A revista Blast (1914-1915) foi fundada por Whyndham Lewis como órgão de propaganda dos ideais dos vorticistas, grupo de jovens artistas britânicos de vanguarda. Os seus dois únicos números, editados e elaborados principalmente por Lewis, com contribuições dos outros membros do grupo, ajudaram a promover o movimento Vorticista em geral, e a obra de Lewis em especial.
As primeiras vinte páginas de Blast I (Julho de 1914) constituem o Manifesto Vorticista, redigido por Lewis com a ajuda de Ezra Pound e assinado também por Edward Wadsworth, William Roberts, Helen Saunders, Lawrence Atkinson, Jessica Dismorr e Henri Gaudier-Brzeska. David Bomberg e Jacop Epstein, embora colaborassem na revista, não assinaram o manifesto. A revista publicou textos de Pound, Rebecca West e Gaudier-Brzeska, e um trecho do romance de Ford Madox Hueffer The Saddest Story (título provisório de The Good Soldier, posteriormente publicado sob o pseudónimo de Ford Madox Ford). Incluía ainda uma crítica feroz à arte contemporânea, poemas de T. S. Eliot (que não pertencia ao grupo), e vários desenhos no estilo vorticista da autoria de Jacob Epstein, Lewis e outros.
A capa de Blast I era côr-de-rosa, com o título em grandes letras pretas, em diagonal. Lewis utilizou uma série de inovações tipográficas agressivas para atrair a atenção do leitor; tais inovações teriam grande influência na arte gráfica europeia do século XX, inclusive na revista portuguesa Presença (1927-1940). O segundo número (Blast II ou Blast War Number, Julho de 1915), que na capa trazia um desenho vorticista de Lewis, incluía uma curta peça teatral de Pound e os poemas ‘Preludes’ e ‘Rhapsody on a Windy Night’ de T. S. Eliot. Gaudier-Brzeska, então combatente, contribuía com um artigo intitulado ‘Vortex (written from the trenches)’, escrito poucas semanas antes de ser morto. Blast I surgiu poucas semanas antes do início da guerra, e a publicação, um ano depois, do segundo número sucessivamente adiado, marcou o fim do movimento Vorticista, não obstante algumas tentativas por parte de Lewis e Pound de o reanimar alguns anos mais tarde.

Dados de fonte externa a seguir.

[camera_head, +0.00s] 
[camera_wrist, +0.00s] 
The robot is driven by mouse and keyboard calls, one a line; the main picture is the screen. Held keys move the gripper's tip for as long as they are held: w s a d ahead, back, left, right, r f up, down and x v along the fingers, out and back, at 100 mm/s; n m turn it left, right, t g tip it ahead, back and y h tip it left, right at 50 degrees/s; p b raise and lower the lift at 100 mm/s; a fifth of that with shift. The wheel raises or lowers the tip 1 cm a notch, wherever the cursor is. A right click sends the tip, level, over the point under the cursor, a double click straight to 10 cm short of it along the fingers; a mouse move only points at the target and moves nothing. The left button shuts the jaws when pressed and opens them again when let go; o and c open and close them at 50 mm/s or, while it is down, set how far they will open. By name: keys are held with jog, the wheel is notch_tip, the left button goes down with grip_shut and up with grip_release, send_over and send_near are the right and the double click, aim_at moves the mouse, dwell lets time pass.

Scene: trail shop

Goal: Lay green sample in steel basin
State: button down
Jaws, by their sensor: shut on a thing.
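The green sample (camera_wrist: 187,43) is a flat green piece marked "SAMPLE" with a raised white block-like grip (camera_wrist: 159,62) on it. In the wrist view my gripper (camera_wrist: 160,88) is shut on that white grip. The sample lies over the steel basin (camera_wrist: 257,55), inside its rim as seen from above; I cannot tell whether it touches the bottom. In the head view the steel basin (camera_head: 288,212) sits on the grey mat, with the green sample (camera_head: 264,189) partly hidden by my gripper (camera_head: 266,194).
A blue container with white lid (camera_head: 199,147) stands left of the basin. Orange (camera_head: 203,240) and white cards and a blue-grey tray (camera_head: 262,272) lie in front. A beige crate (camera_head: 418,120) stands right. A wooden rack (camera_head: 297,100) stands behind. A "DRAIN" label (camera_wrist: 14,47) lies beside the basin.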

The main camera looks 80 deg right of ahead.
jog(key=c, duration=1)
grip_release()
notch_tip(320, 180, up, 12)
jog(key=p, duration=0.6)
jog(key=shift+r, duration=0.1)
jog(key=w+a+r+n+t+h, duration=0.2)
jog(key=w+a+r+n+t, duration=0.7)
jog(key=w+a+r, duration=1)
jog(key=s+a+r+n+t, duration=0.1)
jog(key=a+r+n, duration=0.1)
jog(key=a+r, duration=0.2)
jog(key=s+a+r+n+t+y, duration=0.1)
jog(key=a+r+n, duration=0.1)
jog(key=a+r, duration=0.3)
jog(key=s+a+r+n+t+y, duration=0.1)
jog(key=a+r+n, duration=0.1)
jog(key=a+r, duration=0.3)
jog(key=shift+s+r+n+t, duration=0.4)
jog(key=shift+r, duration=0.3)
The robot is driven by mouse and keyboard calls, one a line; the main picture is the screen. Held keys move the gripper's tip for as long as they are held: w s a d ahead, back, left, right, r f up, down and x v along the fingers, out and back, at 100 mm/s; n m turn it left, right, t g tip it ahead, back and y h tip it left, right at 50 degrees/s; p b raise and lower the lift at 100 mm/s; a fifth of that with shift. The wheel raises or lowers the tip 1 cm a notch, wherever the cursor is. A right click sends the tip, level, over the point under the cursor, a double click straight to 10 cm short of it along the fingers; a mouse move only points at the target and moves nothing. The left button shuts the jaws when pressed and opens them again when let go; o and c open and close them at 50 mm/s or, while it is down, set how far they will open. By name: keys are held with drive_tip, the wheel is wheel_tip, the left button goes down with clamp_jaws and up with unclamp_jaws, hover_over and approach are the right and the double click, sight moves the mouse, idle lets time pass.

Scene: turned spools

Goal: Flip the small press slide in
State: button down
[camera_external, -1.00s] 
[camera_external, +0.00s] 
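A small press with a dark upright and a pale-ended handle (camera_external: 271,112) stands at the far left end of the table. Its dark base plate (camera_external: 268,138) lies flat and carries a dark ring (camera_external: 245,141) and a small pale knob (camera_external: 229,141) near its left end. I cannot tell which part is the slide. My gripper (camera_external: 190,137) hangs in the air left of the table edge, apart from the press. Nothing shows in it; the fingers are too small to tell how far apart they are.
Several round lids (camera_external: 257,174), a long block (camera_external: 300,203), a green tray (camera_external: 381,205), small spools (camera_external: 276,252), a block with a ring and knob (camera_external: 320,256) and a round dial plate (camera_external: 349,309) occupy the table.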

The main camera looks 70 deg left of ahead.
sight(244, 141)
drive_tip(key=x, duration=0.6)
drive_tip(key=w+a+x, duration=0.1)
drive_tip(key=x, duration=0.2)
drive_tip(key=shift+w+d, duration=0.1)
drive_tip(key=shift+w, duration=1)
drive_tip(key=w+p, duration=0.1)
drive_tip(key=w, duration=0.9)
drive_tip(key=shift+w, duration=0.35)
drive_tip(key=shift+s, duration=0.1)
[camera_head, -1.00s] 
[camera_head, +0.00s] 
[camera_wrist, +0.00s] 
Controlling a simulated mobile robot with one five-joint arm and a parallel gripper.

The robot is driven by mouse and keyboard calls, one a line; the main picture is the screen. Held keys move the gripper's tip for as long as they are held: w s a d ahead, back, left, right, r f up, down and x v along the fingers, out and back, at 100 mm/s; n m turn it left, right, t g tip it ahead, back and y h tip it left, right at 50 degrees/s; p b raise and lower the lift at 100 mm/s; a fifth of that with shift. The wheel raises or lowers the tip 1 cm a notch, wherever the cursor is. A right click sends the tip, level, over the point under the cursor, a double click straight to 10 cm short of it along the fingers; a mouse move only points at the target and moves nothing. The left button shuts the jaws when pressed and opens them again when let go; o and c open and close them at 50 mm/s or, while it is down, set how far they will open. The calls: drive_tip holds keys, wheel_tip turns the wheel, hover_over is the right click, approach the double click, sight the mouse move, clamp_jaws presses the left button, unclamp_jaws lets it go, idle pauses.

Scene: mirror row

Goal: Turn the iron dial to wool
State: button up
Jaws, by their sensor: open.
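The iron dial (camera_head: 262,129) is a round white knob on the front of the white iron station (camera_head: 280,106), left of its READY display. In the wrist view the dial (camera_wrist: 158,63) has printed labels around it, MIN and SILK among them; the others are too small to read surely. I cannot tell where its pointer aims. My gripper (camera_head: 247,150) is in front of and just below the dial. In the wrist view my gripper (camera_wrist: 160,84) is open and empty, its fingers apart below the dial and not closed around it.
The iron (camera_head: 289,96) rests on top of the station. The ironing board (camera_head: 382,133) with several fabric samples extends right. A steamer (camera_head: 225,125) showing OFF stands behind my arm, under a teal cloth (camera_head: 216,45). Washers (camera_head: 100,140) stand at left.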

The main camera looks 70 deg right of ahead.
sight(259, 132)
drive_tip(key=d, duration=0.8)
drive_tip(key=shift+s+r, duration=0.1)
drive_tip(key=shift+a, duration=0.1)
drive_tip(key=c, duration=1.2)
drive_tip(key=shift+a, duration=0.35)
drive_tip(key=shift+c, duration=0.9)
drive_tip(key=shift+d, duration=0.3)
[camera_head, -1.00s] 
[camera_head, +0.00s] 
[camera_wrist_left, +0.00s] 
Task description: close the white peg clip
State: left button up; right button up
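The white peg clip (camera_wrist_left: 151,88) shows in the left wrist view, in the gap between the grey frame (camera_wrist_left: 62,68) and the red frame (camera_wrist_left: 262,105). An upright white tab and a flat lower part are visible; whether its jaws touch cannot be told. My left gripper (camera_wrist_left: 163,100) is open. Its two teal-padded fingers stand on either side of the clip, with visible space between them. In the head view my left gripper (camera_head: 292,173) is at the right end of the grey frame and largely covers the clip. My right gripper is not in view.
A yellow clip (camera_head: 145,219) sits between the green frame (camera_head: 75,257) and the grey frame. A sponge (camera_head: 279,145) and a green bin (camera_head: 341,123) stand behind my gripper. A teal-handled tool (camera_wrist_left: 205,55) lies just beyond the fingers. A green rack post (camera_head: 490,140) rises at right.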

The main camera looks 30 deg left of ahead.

Os dois números de Blast traziam ainda as famosas páginas dedicadas a ‘Blast’ (fazer explodir) ou ‘Bless’ (bem-dizer) as várias pessoas, ideias ou objectos sobre os quais os vorticistas quiseram opinar. A secção ‘Blast’ atacava, entre outras coisas, a França, que na época era considerada o centro do mundo artístico, Roger Fry, o organizador de duas influentes exposições de arte pós-impressionista em Londres, o Grupo de Bloomsbury, a generalidade dos críticos de arte e, por razão desconhecida, o bairro de Putney, zona de Londres onde alguns dos vorticistas viviam ou trabalhavam. Entre os ‘benditos’ estavam os cabeleireiros e os marinheiros, por lutarem contra as forças da natureza. Henry Tonks, professor de Slade School of Art onde vários membros do grupo vorticista se conheceram, teve a duvidosa honra de ser atacado e bendito no espaço de poucas linhas. Lewis e Pound estavam por trás da maioria destes fogos-de-vista literários, certamente inspirados na fórmula de Apollinaire ‘Rose à / Merde à’ em L’anti-tradition Futuriste (1913).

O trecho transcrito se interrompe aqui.